## What to do
Every line of the material that follows must be printed again exactly.

"""

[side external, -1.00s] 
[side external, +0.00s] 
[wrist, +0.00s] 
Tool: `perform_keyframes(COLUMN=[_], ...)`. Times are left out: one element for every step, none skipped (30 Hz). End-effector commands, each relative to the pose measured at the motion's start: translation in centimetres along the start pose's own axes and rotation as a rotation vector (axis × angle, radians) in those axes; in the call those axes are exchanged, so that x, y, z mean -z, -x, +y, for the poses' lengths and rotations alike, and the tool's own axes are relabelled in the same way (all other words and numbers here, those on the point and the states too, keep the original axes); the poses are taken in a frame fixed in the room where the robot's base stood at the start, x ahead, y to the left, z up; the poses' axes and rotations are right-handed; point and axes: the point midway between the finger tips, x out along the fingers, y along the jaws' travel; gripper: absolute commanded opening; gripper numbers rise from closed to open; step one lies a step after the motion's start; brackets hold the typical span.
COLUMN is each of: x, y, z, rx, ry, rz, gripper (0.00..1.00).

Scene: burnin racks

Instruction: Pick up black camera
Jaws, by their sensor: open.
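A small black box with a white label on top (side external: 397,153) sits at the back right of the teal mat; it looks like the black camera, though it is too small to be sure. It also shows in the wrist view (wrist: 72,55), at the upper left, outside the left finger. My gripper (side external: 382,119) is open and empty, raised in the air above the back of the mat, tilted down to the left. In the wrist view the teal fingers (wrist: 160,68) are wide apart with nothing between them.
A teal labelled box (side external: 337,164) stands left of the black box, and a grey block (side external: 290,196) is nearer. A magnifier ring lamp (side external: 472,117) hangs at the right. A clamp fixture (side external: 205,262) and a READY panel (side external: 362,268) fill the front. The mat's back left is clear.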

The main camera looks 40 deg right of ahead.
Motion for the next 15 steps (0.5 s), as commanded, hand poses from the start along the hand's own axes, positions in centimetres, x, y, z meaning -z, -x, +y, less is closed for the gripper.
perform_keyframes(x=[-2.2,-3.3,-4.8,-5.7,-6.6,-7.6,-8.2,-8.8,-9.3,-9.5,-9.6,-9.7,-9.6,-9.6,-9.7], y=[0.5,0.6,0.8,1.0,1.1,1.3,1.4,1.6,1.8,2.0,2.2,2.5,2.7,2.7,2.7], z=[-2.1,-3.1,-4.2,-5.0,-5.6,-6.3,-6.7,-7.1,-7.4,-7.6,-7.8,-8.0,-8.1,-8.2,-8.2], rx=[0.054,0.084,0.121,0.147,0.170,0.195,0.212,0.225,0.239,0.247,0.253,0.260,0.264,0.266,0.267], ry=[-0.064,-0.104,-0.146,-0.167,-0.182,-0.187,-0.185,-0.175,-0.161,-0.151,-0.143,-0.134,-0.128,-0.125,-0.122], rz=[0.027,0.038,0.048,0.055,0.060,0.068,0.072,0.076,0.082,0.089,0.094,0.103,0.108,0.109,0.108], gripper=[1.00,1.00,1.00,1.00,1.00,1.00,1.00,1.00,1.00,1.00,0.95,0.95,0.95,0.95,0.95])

"""

## Complete answer
[side external, -1.00s] 
[side external, +0.00s] 
[wrist, +0.00s] 
Tool: `perform_keyframes(COLUMN=[_], ...)`. Times are left out: one element for every step, none skipped (30 Hz). End-effector commands, each relative to the pose measured at the motion's start: translation in centimetres along the start pose's own axes and rotation as a rotation vector (axis × angle, radians) in those axes; in the call those axes are exchanged, so that x, y, z mean -z, -x, +y, for the poses' lengths and rotations alike, and the tool's own axes are relabelled in the same way (all other words and numbers here, those on the point and the states too, keep the original axes); the poses are taken in a frame fixed in the room where the robot's base stood at the start, x ahead, y to the left, z up; the poses' axes and rotations are right-handed; point and axes: the point midway between the finger tips, x out along the fingers, y along the jaws' travel; gripper: absolute commanded opening; gripper numbers rise from closed to open; step one lies a step after the motion's start; brackets hold the typical span.
COLUMN is each of: x, y, z, rx, ry, rz, gripper (0.00..1.00).

Scene: burnin racks

Instruction: Pick up black camera
Jaws, by their sensor: open.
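A small black box with a white label on top (side external: 397,153) sits at the back right of the teal mat; it looks like the black camera, though it is too small to be sure. It also shows in the wrist view (wrist: 72,55), at the upper left, outside the left finger. My gripper (side external: 382,119) is open and empty, raised in the air above the back of the mat, tilted down to the left. In the wrist view the teal fingers (wrist: 160,68) are wide apart with nothing between them.
A teal labelled box (side external: 337,164) stands left of the black box, and a grey block (side external: 290,196) is nearer. A magnifier ring lamp (side external: 472,117) hangs at the right. A clamp fixture (side external: 205,262) and a READY panel (side external: 362,268) fill the front. The mat's back left is clear.

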The main camera looks 40 deg right of ahead.
Motion for the next 15 steps (0.5 s), as commanded, hand poses from the start along the hand's own axes, positions in centimetres, x, y, z meaning -z, -x, +y, less is closed for the gripper.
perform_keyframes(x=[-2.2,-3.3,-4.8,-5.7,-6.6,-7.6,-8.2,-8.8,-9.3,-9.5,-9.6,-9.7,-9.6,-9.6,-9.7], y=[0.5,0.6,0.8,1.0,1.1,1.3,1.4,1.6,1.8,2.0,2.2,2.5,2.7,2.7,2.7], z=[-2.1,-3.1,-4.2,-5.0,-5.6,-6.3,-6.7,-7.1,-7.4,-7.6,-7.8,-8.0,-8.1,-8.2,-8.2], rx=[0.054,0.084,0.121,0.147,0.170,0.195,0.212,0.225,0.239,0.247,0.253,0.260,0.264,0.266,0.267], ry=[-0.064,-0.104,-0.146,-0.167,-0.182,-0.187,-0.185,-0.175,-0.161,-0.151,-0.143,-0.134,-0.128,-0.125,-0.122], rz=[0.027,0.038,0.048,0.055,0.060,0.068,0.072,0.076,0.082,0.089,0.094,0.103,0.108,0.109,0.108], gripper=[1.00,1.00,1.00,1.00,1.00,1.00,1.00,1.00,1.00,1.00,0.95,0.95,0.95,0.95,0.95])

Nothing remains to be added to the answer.